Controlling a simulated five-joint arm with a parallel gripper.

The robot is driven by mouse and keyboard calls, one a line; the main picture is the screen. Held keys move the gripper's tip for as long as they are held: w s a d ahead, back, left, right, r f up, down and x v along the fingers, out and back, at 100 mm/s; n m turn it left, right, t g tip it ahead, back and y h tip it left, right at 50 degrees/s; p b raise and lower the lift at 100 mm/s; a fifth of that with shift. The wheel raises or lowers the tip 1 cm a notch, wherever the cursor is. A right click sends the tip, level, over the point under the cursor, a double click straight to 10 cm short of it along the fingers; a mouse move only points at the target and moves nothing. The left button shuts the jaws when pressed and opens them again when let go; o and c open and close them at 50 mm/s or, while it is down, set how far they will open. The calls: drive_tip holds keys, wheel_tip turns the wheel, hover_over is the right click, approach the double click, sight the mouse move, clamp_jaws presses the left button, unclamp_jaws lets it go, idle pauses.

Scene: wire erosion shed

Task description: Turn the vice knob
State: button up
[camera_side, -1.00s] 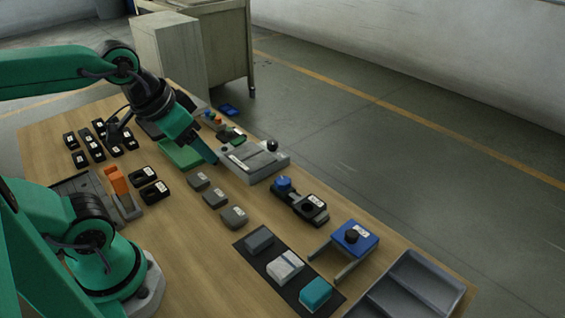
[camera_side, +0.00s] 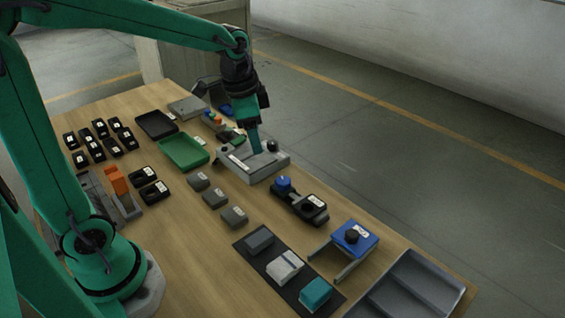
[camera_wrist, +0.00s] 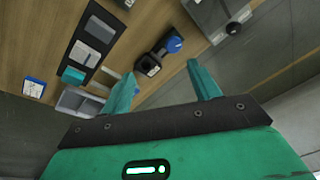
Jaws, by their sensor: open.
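A black fixture (camera_side: 306,207) with a blue round knob (camera_side: 283,184) stands on the bench; the knob also shows in the wrist view (camera_wrist: 174,44). A blue block on two rails (camera_side: 352,240) carries a black knob (camera_side: 352,236). I cannot tell for certain which is the vice. My gripper (camera_side: 256,148) is over or just behind the grey block, left of its black knob; contact is unclear. In the wrist view my gripper (camera_wrist: 162,70) is open, with nothing between its fingers.
A dark mat (camera_side: 244,246) with three blocks and a grey divided tray (camera_side: 459,290) lie at the front right. Several grey and black blocks lie left of the fixtures. A green tray (camera_side: 183,153) sits behind. Bare wood separates these groups.

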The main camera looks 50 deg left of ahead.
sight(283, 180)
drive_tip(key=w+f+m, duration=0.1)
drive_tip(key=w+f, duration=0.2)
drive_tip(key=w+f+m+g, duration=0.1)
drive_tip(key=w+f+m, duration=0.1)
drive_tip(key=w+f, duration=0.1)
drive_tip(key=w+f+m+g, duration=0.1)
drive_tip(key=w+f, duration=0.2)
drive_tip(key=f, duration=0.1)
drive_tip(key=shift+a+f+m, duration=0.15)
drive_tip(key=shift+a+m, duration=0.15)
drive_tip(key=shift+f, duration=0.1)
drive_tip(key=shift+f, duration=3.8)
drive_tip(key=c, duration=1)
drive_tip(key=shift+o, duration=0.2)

(AIM OF THE EXERCISE)
Go through the material above and copy each line that has the word "button".

(SOLUTION BELOW)
The robot is driven by mouse and keyboard calls, one a line; the main picture is the screen. Held keys move the gripper's tip for as long as they are held: w s a d ahead, back, left, right, r f up, down and x v along the fingers, out and back, at 100 mm/s; n m turn it left, right, t g tip it ahead, back and y h tip it left, right at 50 degrees/s; p b raise and lower the lift at 100 mm/s; a fifth of that with shift. The wheel raises or lowers the tip 1 cm a notch, wherever the cursor is. A right click sends the tip, level, over the point under the cursor, a double click straight to 10 cm short of it along the fingers; a mouse move only points at the target and moves nothing. The left button shuts the jaws when pressed and opens them again when let go; o and c open and close them at 50 mm/s or, while it is down, set how far they will open. The calls: drive_tip holds keys, wheel_tip turns the wheel, hover_over is the right click, approach the double click, sight the mouse move, clamp_jaws presses the left button, unclamp_jaws lets it go, idle pauses.
State: button up

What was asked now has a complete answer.